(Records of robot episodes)
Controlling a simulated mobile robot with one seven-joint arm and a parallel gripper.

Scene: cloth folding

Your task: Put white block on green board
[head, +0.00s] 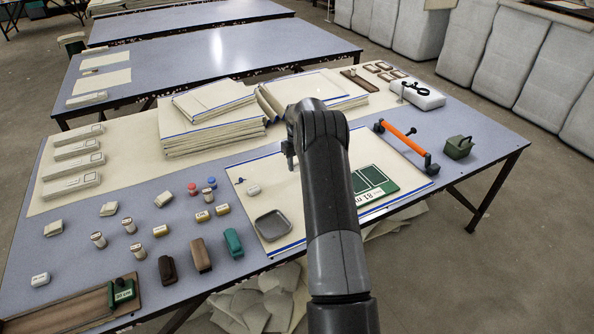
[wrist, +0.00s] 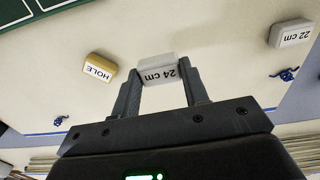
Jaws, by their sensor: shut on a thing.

---

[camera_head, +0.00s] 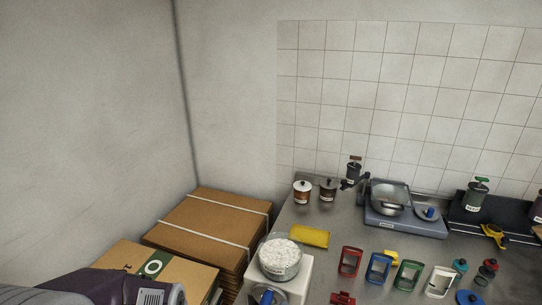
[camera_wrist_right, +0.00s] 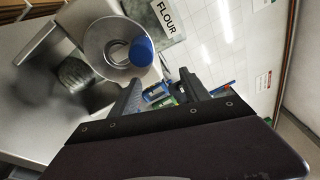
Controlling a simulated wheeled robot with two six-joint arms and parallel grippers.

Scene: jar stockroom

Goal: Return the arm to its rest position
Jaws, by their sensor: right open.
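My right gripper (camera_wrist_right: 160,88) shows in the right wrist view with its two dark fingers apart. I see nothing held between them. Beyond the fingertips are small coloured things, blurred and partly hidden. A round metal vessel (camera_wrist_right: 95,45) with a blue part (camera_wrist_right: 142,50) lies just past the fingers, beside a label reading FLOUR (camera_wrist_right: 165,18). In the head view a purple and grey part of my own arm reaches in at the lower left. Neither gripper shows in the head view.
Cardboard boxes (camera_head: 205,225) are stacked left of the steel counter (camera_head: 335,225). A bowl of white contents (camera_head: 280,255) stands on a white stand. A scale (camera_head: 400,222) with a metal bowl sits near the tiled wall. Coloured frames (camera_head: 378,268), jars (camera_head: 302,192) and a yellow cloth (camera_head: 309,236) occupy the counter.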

* * *

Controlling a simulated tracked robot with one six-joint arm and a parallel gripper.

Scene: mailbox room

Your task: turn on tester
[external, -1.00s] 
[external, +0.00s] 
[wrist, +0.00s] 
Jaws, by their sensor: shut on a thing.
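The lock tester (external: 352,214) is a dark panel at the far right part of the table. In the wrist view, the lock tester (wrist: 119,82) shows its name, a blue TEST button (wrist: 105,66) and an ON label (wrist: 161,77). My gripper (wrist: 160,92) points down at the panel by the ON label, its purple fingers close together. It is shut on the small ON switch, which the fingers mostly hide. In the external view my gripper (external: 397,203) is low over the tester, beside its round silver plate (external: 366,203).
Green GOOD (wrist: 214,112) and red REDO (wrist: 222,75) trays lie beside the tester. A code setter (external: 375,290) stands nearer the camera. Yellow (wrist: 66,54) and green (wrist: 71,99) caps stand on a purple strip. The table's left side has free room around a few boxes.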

**Exercise details**
Each line from the one bearing "Controlling a simulated wheeled" through the one bearing "Goal: Return the arm to its rest position" is to be duplicated without change; all remaining lines are to be left out.

**Exercise output**
Controlling a simulated wheeled robot with two six-joint arms and parallel grippers.

Scene: jar stockroom

Goal: Return the arm to its rest position

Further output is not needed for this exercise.